Comprar asiento con antelación era ciencia ficción; había que hacer la fila interminable, y una vez dentro, descubrir en ese espacio oscuro, gélido y oloroso qué asiento nos había tocado. Ecos de risas, conversaciones ajenas y crujidos de canguil componían la banda sonora en cada función.
Si mi memoria no me falla, la última doble función que vi fue en el cine Maya. Sí, doble función, mis queridos cineadictos, dos películas al precio de una, ¡una ganga! Si bien casi siempre era un estreno acompañado de otra, lo cierto es que nadie la recordaba después. Allí estaba yo, con ojos como platos, enfrentándome a Al límite, con Nicolas Cage dando vueltas por la pantalla mientras intentaba no quedarme dormida.
Aunque esta generación piense que es mentira, a veces el audio fallaba, los subtítulos eran un desastre y el proyector se apagaba, jugando malas pasadas al encargado, mientras la sala chiflaba, gritaba y los “guerrilleros” de la época lanzaban canguil de un lado a otro. Aun así, nadie dejaba de mirar la pantalla.
En esos tiempos, pocas escapaban de la fiebre hollywoodense, esos estrenos que llegaban meses después de arrasar en Estados Unidos. Por eso, en vacaciones me veía obligada a ir más de una vez, ¡qué sufrimiento!, solo para enterarme de los nuevos actores, las modas ridículas y los hits musicales que todos tarareaban. Porque si alguien conoce al ex vocalista de Chicago, créanme, es nada menos que por “Glory of Love”, esa joyita de The Karate Kid II que hacía suspirar a más de una mientras soñábamos con una cita con Daniel LaRusso.

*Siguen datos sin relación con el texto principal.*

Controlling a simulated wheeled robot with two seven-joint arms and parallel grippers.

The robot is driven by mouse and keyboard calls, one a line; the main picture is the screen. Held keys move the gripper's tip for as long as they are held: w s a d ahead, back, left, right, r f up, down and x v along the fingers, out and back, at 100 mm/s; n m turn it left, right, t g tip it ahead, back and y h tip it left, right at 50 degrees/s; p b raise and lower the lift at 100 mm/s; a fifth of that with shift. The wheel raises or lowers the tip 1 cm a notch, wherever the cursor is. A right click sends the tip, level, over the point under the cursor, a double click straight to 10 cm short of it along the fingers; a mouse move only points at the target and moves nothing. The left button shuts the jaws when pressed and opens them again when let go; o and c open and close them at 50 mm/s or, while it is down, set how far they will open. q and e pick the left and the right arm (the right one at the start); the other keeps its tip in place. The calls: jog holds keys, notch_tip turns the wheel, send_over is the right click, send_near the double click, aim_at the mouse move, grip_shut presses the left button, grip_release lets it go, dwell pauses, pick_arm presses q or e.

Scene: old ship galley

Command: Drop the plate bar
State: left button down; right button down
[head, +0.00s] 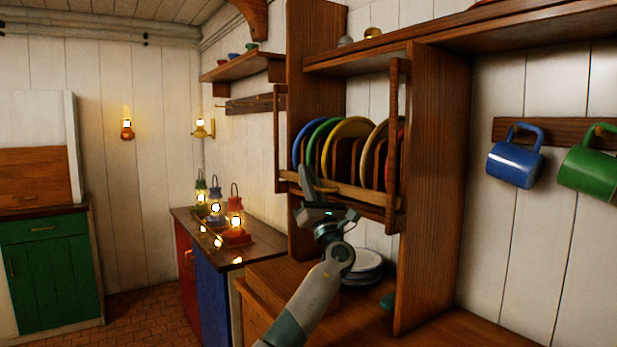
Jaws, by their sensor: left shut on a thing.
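The plate bar (365,193) is a pale wooden bar across the front of the plate rack in the brown cabinet. It sits in front of the lower part of several upright plates: blue (299,150), green (322,135) and yellow (350,128). My left gripper (309,183) is at the left part of the bar, shut on it, with the arm coming up from below. The fingers hide a short piece of the bar. My right gripper is not in view.
White plates (362,268) lie stacked on the cabinet's lower counter behind my arm. A cabinet side panel (435,190) stands to the right. Blue (515,163) and green (590,170) mugs hang on the wall. Lit lanterns (235,222) stand on the left counter.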

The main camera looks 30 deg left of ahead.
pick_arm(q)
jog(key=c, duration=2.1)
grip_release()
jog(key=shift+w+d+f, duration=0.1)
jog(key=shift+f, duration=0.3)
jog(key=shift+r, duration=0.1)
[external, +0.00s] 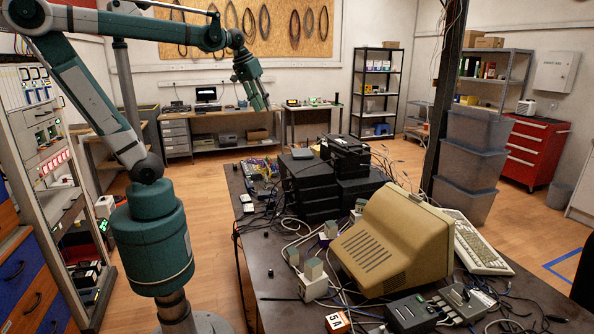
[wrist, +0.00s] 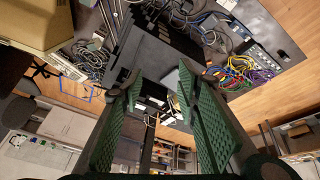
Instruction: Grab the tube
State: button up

El cine también era un espacio mágico donde los deberes desaparecían como por arte de magia. Perfecto para ir con compañeros, sentarse cerca del chico especial y, si tenías suerte, que tocara una película de miedo. Ahí podías hacerte la sorprendida, saltar en el momento justo y ver si te abrazaban, mientras la pantalla proyectaba luces y sombras que aceleraban el corazón.
Una aventura que no todos entienden
Pero esa experiencia… ¿qué va a entender la generación Z, que ya lo tiene todo a un clic de distancia? La emoción de esperar en fila, la incertidumbre del asiento, el suspiro compartido al ritmo de la música, el cosquilleo de los primeros acercamientos… Todo eso, esa mezcla de nervios, magia y complicidad, era un ritual que solo quienes vivimos esa época podemos saborear, algo que ninguna app ni streaming puede reproducir.